Manipulation episode records
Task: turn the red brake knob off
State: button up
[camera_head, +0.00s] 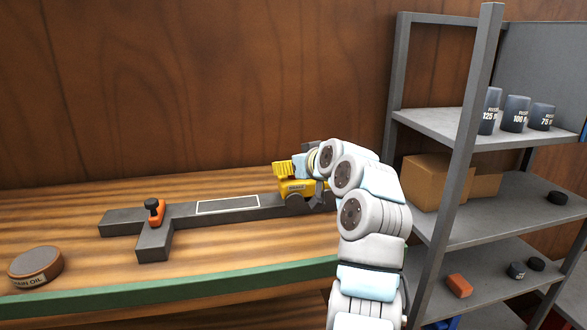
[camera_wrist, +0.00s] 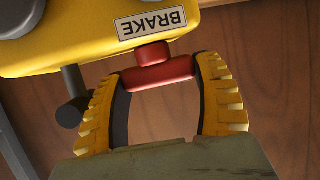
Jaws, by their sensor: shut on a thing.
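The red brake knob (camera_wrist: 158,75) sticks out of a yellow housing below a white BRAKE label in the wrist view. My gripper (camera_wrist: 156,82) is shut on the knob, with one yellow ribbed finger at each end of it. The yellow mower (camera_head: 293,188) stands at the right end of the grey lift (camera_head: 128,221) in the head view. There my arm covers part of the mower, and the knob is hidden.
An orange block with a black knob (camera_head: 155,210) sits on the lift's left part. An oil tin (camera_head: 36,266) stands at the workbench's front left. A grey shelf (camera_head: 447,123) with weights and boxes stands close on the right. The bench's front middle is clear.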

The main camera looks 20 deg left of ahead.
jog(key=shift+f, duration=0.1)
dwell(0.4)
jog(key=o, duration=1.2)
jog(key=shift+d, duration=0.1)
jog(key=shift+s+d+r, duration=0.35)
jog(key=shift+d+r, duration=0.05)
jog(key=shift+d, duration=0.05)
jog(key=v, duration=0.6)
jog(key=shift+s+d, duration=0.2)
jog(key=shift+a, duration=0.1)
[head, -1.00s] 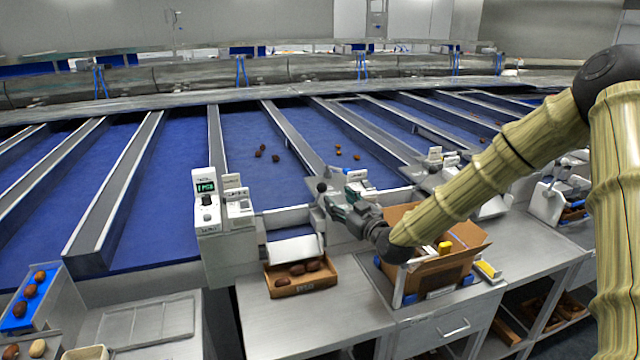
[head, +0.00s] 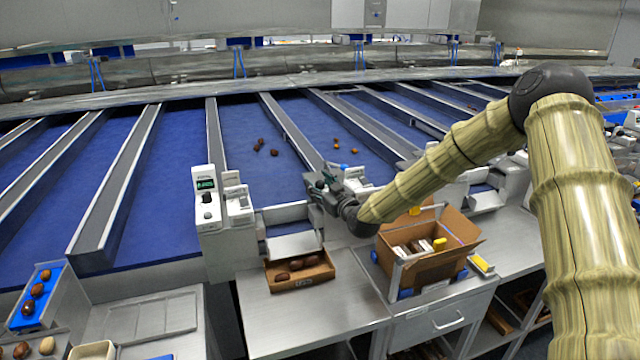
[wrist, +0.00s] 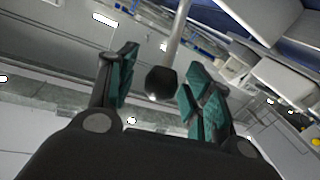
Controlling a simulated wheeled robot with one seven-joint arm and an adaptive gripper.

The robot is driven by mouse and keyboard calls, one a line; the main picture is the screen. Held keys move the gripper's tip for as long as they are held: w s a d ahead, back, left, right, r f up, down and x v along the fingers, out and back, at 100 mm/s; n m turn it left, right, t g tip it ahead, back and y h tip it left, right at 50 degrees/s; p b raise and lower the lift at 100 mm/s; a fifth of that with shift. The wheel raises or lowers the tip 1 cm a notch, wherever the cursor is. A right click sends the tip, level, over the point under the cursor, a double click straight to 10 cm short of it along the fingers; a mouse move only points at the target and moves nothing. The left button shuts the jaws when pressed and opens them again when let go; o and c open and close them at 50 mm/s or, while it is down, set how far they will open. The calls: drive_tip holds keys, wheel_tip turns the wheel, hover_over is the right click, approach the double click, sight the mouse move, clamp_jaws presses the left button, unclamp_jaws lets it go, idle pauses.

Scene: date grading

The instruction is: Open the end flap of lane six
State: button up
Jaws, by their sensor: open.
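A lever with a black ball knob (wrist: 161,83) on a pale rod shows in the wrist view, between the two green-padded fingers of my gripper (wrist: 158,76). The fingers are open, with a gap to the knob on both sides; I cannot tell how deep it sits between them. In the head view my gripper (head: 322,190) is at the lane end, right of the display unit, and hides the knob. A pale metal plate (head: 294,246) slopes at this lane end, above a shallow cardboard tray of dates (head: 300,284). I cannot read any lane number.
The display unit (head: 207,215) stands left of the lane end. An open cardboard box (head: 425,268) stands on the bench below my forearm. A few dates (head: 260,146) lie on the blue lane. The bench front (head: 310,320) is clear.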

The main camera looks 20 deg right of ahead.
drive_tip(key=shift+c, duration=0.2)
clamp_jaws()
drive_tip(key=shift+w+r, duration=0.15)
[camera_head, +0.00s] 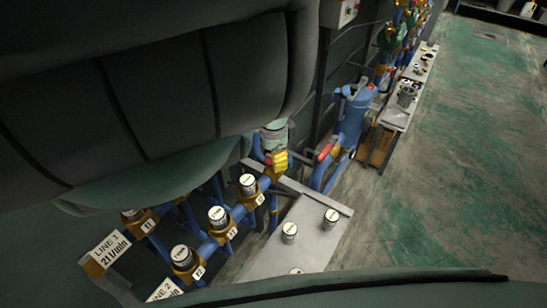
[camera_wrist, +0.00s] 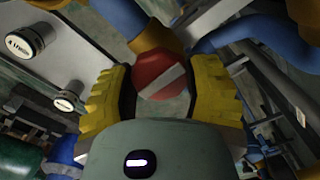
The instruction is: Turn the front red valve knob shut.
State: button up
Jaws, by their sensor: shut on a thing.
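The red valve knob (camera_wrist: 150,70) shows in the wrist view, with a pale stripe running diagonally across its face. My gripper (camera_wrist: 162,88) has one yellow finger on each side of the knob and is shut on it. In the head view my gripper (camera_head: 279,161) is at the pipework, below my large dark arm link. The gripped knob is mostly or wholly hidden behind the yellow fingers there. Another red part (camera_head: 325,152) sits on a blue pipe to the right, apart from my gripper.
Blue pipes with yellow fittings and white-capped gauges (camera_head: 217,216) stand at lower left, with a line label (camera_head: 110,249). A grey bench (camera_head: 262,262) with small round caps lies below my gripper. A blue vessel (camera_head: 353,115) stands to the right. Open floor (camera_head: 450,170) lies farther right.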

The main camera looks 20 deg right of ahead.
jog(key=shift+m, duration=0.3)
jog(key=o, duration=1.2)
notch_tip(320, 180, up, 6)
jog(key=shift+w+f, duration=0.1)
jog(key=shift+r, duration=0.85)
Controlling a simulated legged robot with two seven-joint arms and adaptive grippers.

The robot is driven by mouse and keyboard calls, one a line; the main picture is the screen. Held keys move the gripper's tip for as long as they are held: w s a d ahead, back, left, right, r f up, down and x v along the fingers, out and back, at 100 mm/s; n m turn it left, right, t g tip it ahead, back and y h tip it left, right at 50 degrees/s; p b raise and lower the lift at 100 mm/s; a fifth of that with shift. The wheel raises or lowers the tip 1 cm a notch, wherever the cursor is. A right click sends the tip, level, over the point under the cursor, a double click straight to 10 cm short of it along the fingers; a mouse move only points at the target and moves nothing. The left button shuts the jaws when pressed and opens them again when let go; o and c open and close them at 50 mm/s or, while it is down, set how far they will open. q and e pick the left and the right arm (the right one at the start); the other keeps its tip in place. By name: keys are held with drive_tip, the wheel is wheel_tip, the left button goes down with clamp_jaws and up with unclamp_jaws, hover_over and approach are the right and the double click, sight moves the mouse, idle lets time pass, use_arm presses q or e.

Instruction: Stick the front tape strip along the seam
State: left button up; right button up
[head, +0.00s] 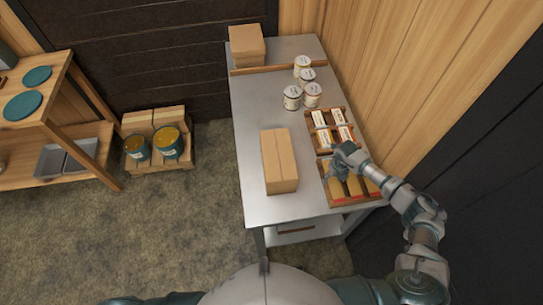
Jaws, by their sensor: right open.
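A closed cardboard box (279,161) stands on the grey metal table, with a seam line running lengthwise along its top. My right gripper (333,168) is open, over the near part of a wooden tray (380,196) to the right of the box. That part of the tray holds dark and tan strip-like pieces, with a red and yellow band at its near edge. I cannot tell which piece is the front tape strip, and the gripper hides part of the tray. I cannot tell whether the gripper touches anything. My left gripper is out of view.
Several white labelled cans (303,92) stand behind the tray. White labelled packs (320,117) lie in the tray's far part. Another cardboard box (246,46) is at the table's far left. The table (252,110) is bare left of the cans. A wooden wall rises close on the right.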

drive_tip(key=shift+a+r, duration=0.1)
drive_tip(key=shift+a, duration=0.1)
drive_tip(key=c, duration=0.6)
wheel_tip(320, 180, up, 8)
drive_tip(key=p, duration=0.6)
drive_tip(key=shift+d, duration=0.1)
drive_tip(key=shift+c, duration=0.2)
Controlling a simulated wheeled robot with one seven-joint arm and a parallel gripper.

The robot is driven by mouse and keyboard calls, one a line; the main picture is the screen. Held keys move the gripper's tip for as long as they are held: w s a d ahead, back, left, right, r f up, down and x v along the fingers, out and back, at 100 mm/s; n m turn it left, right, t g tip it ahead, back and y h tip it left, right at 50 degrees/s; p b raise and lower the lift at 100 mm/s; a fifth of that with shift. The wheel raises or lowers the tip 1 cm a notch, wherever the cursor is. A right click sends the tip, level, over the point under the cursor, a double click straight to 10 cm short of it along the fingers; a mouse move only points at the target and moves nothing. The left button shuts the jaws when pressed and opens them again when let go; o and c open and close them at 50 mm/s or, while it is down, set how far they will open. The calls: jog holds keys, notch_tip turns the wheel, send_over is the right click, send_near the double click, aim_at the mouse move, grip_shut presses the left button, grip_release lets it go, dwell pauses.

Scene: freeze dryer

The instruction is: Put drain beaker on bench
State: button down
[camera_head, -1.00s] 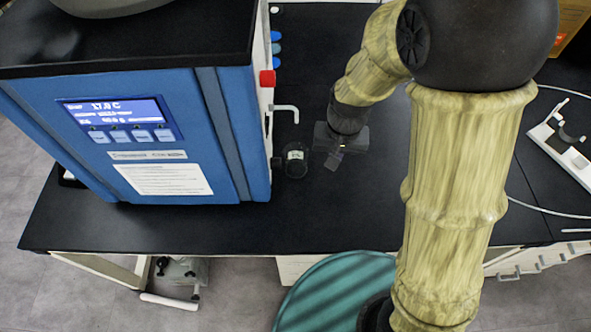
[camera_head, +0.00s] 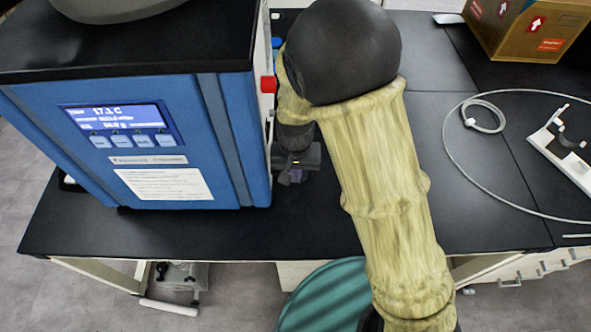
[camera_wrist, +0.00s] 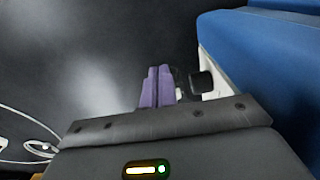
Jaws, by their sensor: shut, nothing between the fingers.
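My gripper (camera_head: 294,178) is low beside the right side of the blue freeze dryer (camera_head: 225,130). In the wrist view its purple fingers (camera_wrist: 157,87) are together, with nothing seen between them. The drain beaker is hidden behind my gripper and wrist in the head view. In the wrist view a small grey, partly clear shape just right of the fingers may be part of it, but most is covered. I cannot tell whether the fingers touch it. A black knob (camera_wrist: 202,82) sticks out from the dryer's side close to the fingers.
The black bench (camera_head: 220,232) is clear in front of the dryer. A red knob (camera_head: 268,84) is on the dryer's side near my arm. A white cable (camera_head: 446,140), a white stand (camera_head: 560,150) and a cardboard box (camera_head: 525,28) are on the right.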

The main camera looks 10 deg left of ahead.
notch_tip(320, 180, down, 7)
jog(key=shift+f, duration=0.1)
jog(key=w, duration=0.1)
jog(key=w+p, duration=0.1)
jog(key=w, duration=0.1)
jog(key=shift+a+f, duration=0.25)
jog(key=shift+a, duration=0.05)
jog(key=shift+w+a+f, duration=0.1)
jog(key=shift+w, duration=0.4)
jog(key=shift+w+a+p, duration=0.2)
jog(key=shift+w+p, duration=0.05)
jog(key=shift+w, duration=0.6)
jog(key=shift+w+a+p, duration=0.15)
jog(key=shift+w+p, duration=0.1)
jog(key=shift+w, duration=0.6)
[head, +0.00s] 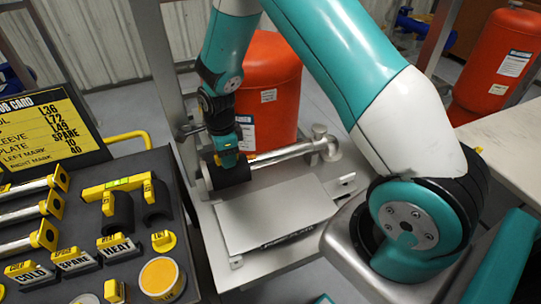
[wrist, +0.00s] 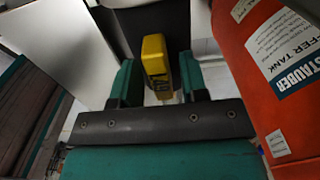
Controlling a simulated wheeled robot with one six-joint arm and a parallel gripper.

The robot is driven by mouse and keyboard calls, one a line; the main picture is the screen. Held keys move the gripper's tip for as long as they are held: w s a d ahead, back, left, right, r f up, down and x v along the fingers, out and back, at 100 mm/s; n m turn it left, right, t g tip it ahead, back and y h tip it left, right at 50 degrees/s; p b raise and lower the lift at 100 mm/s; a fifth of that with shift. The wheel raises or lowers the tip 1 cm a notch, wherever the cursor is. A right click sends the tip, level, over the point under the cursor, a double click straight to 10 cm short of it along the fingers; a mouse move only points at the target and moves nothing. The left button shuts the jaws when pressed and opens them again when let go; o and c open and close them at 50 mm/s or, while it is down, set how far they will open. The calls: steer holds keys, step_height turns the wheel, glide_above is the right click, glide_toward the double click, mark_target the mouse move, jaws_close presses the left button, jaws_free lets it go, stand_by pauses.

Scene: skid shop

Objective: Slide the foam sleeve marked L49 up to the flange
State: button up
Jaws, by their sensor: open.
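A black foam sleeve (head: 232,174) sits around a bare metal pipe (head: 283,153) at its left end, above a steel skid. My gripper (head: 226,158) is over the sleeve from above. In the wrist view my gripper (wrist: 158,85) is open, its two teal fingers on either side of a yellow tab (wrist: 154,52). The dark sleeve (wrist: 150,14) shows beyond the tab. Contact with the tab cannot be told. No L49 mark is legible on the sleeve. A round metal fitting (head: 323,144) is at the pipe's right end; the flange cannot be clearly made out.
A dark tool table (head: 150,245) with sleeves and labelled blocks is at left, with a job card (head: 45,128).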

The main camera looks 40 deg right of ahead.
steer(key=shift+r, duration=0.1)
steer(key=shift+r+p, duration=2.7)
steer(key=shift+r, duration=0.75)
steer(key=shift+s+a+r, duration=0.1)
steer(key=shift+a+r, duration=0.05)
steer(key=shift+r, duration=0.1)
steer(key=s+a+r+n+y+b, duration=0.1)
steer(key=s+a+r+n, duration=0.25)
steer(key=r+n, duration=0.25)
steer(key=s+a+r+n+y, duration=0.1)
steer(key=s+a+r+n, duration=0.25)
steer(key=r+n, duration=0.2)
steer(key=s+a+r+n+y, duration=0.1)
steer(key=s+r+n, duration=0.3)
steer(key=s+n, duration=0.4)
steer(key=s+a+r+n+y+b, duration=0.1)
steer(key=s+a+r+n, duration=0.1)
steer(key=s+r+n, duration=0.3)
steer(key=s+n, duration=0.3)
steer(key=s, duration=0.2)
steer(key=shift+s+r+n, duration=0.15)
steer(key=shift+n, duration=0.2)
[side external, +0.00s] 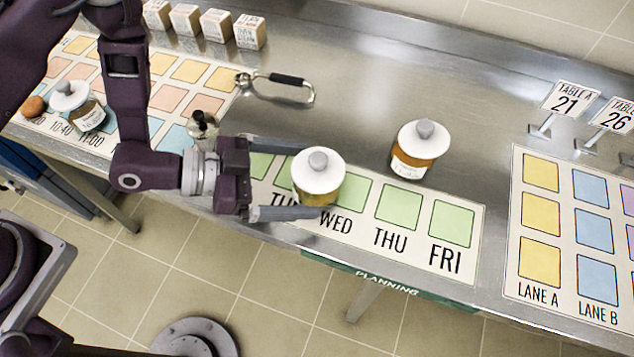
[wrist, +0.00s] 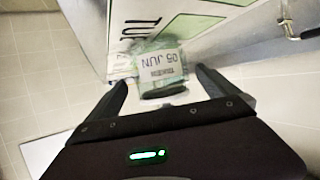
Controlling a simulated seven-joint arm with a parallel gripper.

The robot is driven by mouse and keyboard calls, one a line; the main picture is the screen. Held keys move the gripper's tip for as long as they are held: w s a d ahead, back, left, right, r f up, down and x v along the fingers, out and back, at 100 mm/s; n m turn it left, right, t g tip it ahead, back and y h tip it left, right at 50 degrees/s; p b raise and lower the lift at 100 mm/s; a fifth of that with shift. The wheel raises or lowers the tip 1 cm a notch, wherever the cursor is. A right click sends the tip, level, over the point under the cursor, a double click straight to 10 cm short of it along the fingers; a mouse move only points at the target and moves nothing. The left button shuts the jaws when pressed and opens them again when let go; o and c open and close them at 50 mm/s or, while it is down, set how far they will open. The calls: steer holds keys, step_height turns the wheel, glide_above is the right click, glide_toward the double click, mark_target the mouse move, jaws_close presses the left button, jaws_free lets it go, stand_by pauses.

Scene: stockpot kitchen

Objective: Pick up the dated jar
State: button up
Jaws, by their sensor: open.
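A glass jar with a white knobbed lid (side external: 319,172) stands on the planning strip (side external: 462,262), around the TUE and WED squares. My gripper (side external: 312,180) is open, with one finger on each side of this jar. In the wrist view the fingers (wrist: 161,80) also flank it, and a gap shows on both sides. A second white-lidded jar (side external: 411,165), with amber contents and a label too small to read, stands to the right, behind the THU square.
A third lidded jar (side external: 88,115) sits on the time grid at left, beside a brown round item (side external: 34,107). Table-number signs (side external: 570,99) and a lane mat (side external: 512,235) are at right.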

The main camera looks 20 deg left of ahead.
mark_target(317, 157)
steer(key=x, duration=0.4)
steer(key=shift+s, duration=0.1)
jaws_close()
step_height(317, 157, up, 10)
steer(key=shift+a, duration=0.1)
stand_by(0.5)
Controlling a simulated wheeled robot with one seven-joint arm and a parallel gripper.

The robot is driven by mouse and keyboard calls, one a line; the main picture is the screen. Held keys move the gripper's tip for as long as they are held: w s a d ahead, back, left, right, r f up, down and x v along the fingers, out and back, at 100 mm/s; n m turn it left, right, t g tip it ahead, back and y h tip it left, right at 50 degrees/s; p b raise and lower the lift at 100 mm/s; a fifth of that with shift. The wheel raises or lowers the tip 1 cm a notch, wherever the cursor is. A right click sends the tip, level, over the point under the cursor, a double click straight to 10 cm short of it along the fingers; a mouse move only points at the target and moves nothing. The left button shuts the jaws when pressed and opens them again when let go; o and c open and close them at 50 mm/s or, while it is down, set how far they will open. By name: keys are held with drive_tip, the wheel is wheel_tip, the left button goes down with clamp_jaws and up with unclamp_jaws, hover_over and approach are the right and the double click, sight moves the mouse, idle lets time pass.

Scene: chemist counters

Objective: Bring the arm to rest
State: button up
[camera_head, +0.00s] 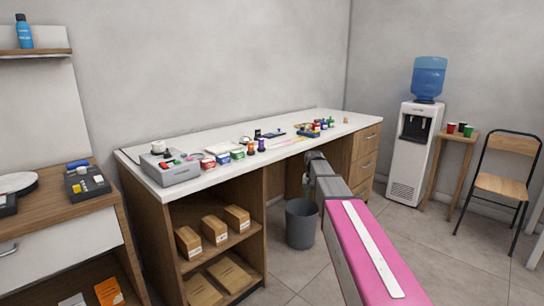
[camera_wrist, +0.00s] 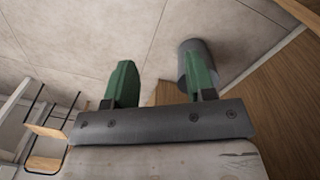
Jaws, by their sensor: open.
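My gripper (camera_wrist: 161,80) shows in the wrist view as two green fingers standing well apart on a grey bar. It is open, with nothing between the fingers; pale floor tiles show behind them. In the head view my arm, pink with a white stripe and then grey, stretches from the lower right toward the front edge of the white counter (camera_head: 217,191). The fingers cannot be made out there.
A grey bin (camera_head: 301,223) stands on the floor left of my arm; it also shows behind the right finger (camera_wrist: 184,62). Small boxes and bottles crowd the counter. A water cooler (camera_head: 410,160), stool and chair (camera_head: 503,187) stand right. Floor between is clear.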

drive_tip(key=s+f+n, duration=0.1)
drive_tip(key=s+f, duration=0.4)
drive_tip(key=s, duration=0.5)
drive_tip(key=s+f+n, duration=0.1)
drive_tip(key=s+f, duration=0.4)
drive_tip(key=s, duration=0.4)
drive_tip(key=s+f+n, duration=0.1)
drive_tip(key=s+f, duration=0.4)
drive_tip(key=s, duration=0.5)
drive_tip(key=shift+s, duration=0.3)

TASK REQUIREMENTS
Go through the material above and copy each line that has the word "parallel".

COMPLETED TASK
Controlling a simulated wheeled robot with one seven-joint arm and a parallel gripper.
Controlling a simulated wheeled robot with one six-joint arm and a parallel gripper.
Controlling a simulated seven-joint arm with a parallel gripper.
Controlling a simulated wheeled robot with one seven-joint arm and a parallel gripper.

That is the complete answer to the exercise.